On 29/03/2016 10:12, Galder ZamarreƱo wrote:
> Good start but rather than coming out with a general design for a counter, 
> I'd try to start coming out with functionality needed for the most commonly 
> use cases for counters, e.g.
>
> e.g. if you're counting number of visits to your website, you only need an 
> incrementing counter (and maybe a reset to be called at the end of the 
> day/week/month/year?) but you'll never decrement, precision not hugely 
> important? Could you assume you always increment by 1? It might be more 
> efficient to increment by N...

> e.g. if you're counting number of users logged in at one point to your 
> website, then you need a counter that both increments and decrements, 
> precision not hugely important?
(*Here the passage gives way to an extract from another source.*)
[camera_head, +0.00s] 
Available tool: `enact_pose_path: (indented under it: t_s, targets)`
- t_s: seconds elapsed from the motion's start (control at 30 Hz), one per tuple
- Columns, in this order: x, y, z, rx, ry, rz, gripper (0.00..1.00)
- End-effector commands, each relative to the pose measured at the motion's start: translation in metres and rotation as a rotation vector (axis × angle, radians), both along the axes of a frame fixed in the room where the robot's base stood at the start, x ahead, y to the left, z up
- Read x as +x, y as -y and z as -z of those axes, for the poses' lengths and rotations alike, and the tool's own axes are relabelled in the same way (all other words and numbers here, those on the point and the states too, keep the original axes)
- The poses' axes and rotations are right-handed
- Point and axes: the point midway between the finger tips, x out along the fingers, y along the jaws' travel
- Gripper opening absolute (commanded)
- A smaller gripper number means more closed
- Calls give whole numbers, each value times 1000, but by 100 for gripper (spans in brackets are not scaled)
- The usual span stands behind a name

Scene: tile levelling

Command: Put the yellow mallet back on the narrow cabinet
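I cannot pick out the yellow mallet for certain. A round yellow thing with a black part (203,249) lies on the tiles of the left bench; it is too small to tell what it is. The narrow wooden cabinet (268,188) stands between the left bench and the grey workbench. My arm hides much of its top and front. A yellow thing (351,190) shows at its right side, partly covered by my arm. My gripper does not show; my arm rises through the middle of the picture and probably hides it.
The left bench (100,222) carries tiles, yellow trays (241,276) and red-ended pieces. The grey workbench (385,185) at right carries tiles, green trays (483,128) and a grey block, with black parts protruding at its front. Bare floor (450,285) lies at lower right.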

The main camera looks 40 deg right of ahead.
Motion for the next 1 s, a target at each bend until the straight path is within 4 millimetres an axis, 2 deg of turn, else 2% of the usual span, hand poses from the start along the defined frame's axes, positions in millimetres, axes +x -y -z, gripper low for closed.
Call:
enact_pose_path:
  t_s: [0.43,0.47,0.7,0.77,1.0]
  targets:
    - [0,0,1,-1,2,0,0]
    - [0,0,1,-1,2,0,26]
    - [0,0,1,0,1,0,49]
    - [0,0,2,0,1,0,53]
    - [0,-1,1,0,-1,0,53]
You probably don't want reset operation? 
> Moreover, could you assume you always increment/decrement by 1?

You want an "Adder" for both of these cases [1].


> e.g. if using a counter to generate a unique identifier that always 
> increases, you need only increment but precision must be guaranteed, so after 
> increasing and retrieving an old value can't be retrieved. You probably don't 
> want reset operation? You can probably assume that increment is only by 1.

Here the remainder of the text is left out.